*** Entries shown ***
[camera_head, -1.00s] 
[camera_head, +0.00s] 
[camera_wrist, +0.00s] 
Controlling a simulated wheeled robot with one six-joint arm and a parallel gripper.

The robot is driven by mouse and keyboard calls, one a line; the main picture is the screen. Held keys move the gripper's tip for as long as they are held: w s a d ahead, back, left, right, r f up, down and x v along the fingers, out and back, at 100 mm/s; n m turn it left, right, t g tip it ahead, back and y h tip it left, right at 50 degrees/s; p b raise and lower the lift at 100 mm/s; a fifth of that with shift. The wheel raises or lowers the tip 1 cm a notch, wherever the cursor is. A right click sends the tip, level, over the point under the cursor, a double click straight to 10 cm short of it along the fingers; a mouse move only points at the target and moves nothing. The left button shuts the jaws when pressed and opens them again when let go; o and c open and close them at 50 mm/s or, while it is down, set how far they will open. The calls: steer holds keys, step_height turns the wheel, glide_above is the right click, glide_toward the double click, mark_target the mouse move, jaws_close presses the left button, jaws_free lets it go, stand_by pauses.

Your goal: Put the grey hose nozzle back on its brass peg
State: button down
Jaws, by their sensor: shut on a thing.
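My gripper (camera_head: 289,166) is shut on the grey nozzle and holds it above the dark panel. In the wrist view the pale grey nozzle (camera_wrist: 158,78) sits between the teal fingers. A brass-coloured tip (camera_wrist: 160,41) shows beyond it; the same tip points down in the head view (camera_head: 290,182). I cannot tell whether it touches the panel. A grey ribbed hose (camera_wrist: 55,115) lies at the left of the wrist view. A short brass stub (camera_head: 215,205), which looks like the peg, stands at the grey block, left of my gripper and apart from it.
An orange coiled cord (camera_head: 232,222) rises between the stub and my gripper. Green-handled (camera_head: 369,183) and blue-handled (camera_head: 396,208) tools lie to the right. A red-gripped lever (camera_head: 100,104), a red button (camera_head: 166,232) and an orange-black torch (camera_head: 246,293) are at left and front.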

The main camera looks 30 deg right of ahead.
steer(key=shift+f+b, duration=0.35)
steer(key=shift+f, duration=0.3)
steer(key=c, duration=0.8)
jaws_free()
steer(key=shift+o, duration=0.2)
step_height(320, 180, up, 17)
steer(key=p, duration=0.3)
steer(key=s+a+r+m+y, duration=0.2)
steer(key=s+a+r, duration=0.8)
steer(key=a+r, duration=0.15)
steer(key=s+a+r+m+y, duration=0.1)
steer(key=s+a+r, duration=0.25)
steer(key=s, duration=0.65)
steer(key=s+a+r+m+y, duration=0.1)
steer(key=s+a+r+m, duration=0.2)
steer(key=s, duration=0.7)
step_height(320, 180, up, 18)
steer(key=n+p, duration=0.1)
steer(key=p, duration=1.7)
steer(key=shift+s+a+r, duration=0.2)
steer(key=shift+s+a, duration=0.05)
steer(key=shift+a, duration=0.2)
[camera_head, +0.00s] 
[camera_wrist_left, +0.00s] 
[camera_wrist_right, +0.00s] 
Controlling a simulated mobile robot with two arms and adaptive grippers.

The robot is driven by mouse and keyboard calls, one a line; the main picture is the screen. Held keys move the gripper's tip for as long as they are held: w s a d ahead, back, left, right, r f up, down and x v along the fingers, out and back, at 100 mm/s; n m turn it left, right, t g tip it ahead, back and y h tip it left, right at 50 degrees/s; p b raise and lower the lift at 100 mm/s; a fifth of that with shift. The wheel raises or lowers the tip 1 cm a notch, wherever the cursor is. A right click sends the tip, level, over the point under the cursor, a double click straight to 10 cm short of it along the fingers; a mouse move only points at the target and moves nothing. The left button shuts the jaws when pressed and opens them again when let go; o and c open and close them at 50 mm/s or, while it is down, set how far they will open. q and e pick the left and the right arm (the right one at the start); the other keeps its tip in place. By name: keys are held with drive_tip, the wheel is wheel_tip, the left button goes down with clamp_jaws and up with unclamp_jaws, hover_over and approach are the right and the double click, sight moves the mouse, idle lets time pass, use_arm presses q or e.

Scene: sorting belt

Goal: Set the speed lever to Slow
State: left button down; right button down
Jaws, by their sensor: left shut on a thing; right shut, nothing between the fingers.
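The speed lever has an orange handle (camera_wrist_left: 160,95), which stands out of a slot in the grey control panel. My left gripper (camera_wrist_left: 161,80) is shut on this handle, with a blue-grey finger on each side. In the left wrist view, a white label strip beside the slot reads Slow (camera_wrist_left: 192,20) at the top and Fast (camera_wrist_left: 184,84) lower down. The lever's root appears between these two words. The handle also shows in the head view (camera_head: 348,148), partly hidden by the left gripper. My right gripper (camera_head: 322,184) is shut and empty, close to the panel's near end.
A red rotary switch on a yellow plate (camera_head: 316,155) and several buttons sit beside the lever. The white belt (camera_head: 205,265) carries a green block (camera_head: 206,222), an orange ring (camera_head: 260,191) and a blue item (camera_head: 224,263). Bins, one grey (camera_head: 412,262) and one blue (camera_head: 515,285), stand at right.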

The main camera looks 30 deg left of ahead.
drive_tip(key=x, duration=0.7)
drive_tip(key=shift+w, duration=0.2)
***
= Exercise brief =
Give again, word for word, the lines of the listing, starting at its first line and ending with the line containing "Controlling a simulated wheeled".

= Final result =
[camera_head, -1.00s] 
[camera_head, +0.00s] 
[camera_wrist, +0.00s] 
Controlling a simulated wheeled robot with one six-joint arm and a parallel gripper.

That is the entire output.